Seuls les symboles peuvent réussir à déchiffrer les signes de cet ailleurs spirituel. Le monde devient un mystère qu'il faut déchiffrer et le poète est une sorte de mage.
– Les caractéristiques :
– Rôle central du symbole et de l'analogie (sons, couleurs, parfums, musicalité de la langue
évoquent et créent des visions – comme dans « Correspondances » - Baudelaire)
– Le poète devient voyant ; il invente des formes poétiques
  • Exploration du langage et des signes ; expérimentations poétiques, formes inédites (poème en prose, vers impair, vers libre)
Baudelaire est entre le romantisme et le symbolisme, sans adhérer à aucun de ces deux mouvements littéraires.

Le spleen : mot anglais qui signifie rate, lieu où l'on plaçait jadis les « humeurs noires ». Mélancolie, ennui profond, neurasthénie, mal de vivre, dégoût de tout, désespoir, angoisse atroce, etc. .

GENRE : sonnet en alexandrins
Registre : tragique; les deux inconnus se perdent de vue à la fin du sonnet.
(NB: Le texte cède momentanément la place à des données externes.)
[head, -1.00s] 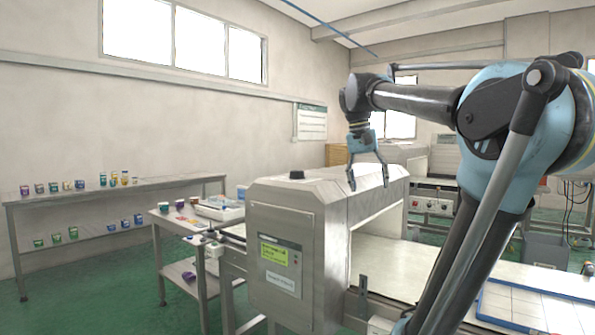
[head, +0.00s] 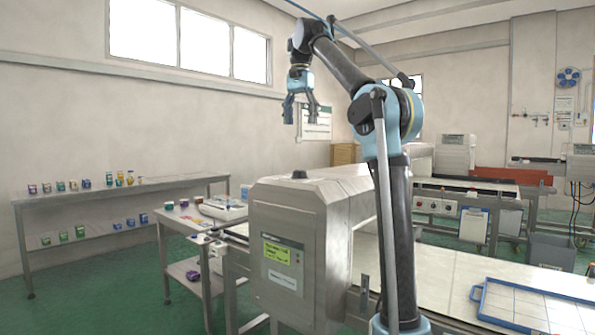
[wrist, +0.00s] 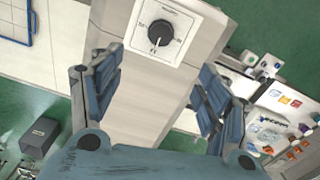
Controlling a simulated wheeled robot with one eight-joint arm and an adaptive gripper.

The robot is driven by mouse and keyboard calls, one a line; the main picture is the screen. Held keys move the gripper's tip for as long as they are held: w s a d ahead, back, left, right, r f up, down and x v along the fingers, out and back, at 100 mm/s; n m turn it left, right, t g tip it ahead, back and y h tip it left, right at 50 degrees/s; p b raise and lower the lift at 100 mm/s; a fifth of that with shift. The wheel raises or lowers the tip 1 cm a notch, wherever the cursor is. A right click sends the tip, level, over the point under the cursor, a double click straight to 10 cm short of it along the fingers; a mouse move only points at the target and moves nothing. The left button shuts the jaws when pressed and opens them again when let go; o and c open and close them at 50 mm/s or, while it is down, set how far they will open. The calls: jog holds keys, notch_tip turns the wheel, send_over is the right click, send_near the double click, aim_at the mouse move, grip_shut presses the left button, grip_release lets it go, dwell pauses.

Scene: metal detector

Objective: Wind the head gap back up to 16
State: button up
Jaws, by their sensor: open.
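The metal detector (head: 330,225) is a grey metal housing over a conveyor. A small dark knob (head: 299,174) stands on its top. In the wrist view the black knob (wrist: 160,33) sits on a white square plate (wrist: 182,18) with markings too small to read. The lit display (head: 276,251) on the detector's front has text I cannot read. My gripper (head: 301,112) is open and empty, pointing down, apart from and above the detector's top. In the wrist view its blue fingers (wrist: 158,68) are spread to either side, with the knob beyond them near the upper edge.
A side table (head: 172,226) with trays and small cups stands left of the detector. A shelf (head: 120,188) with several coloured cups runs along the wall. A blue-rimmed tray (head: 530,310) lies at the right. The air above the detector is clear.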

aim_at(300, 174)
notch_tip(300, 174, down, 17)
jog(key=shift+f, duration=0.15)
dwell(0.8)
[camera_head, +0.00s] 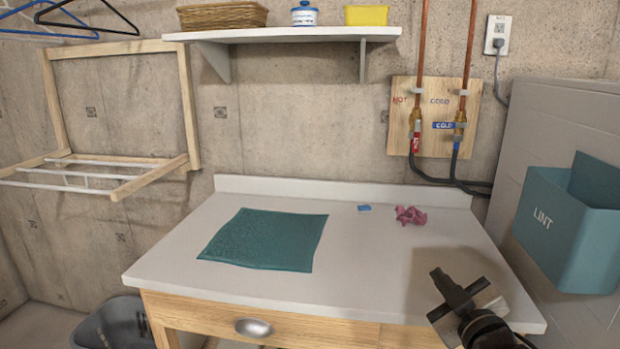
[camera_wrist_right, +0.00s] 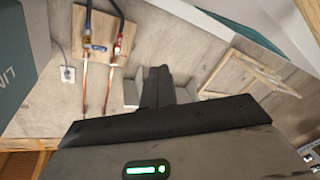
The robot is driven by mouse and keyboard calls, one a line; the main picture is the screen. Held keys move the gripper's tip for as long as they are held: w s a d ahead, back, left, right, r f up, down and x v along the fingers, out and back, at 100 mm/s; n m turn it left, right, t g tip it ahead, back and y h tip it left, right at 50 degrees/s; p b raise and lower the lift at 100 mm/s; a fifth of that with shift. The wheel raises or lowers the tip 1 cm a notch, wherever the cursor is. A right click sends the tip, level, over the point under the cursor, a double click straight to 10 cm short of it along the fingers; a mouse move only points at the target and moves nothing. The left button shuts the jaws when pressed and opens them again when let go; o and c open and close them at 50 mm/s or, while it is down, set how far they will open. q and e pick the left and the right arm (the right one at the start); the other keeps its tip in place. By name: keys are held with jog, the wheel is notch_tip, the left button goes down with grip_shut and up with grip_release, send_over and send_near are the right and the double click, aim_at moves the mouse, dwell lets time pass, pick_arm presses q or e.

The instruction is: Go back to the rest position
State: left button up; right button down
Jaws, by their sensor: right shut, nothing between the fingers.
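My right gripper (camera_head: 449,285) is over the front right part of the white countertop (camera_head: 180,268) in the head view. Its fingers are shut together with nothing between them. In the right wrist view the shut fingers of the right gripper (camera_wrist_right: 158,82) point toward the concrete wall. My left gripper is in neither view. A teal cloth (camera_head: 264,240) lies flat on the left half of the countertop. A small blue piece (camera_head: 364,208) and a crumpled pink cloth (camera_head: 410,215) lie near the back right.
A teal lint bin (camera_head: 563,228) is mounted on the grey appliance side (camera_head: 540,120) at the right. A shelf (camera_head: 290,34) and a wooden drying rack (camera_head: 60,100) are on the wall. A grey basket (camera_head: 112,324) stands on the floor at left. The counter's middle is clear.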

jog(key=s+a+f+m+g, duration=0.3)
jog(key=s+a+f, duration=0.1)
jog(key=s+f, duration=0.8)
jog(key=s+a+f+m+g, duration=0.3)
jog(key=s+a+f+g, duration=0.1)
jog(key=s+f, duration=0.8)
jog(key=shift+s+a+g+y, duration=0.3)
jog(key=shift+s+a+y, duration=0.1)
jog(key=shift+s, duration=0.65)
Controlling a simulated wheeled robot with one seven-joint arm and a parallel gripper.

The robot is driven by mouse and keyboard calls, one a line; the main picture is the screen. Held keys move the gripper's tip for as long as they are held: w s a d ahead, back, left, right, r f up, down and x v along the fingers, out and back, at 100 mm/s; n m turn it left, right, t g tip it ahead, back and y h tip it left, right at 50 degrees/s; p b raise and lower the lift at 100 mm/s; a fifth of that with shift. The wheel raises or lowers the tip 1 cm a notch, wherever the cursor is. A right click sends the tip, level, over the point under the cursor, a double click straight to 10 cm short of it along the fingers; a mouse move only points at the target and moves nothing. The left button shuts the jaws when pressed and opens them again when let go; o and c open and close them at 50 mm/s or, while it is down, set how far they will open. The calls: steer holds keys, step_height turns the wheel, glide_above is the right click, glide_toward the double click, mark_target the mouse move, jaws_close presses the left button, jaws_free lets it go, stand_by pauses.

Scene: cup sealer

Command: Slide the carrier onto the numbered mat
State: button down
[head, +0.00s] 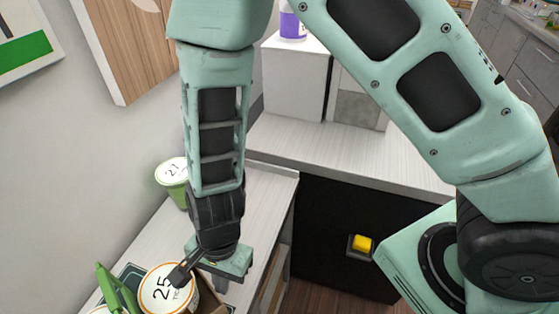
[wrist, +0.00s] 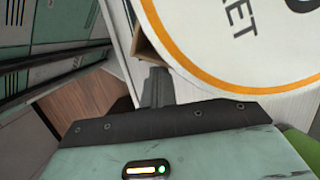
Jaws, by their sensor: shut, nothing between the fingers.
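The carrier shows at the bottom left of the head view as a green upright handle (head: 116,290) and a brown side (head: 209,300). A cup with a white, orange-ringed lid marked 25 (head: 157,291) stands at it. My gripper (head: 179,277) is shut and empty, its fingertips over or beside the lid's right edge; contact cannot be told. In the wrist view the lid (wrist: 240,40) fills the upper right, beside my gripper's dark fingers (wrist: 157,88). A patch of green (wrist: 302,145) shows at the right. I cannot make out the numbered mat clearly.
A green cup with a lid marked 21 (head: 172,178) stands on the pale counter (head: 262,190) near the wall. A white box-shaped unit (head: 295,80) with a purple-labelled tub (head: 292,22) stands behind. A yellow button (head: 362,243) is on the dark front panel.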

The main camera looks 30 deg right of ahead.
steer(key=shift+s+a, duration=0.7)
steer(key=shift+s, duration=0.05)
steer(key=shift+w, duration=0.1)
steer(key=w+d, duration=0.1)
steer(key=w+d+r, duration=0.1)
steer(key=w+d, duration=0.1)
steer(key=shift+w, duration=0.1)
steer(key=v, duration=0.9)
C'est une rencontre sans avenir.
Enonciation : 
Dans les deux quatrains, le poète parle au lecteur, dans les deux tercets, il parle à la femme inconnue.
Temps dominants : dans les quatrains, le temps dominants sont ceux du passé simple :"passa" et de l'imparfait "buvais". Dans les deux quatrains, le poète raconte un événement du passé. Dans les tercets, il s'adresse à l'inconnue pour lui dire d'abord son regret puis son désir.

Questions possibles à l'oral :

De quelle manière et dans quel but le poète retranscrit-il cette rencontre ?
Comment Baudelaire métamorphose-t-il un instant tout à fait banal ?
Peut-on dire qu'il s'agit d'une véritable rencontre ?
Que représente "la passante" pour le poète ?
En quoi cette rencontre est-elle originale ?
I De l'extérieur vu vers l'intérieur imaginé
Le poème s'ouvre sur l'évocation de l'environnement désagréable du poète. puis dès le vers 2, une inconnue surgit. C'est d'abord une silhouette : "longue, mince, en grand deuil". Mais surtout, elle exprime une "douleur majestueuse". (notez la rime "tueuse" qui n'annonce rien de bon pour le poète). Le rythme du vers : 2/1/3/6 : on a l'impression que la silhouette grossit, qu'elle s'avance vers le poète. "Un femme passa" : rapidité du passage. "d'une main fastueuse soulevant" : soulevant est un enjambement. C'est avec sa main qu'elle soulève et balance. Observons le mouvement, l'équilibre. En soulevant le bord de sa robe/jupe, elle montre une jambe de statue. Opposition immobilisme + Mort et mouvement + vie.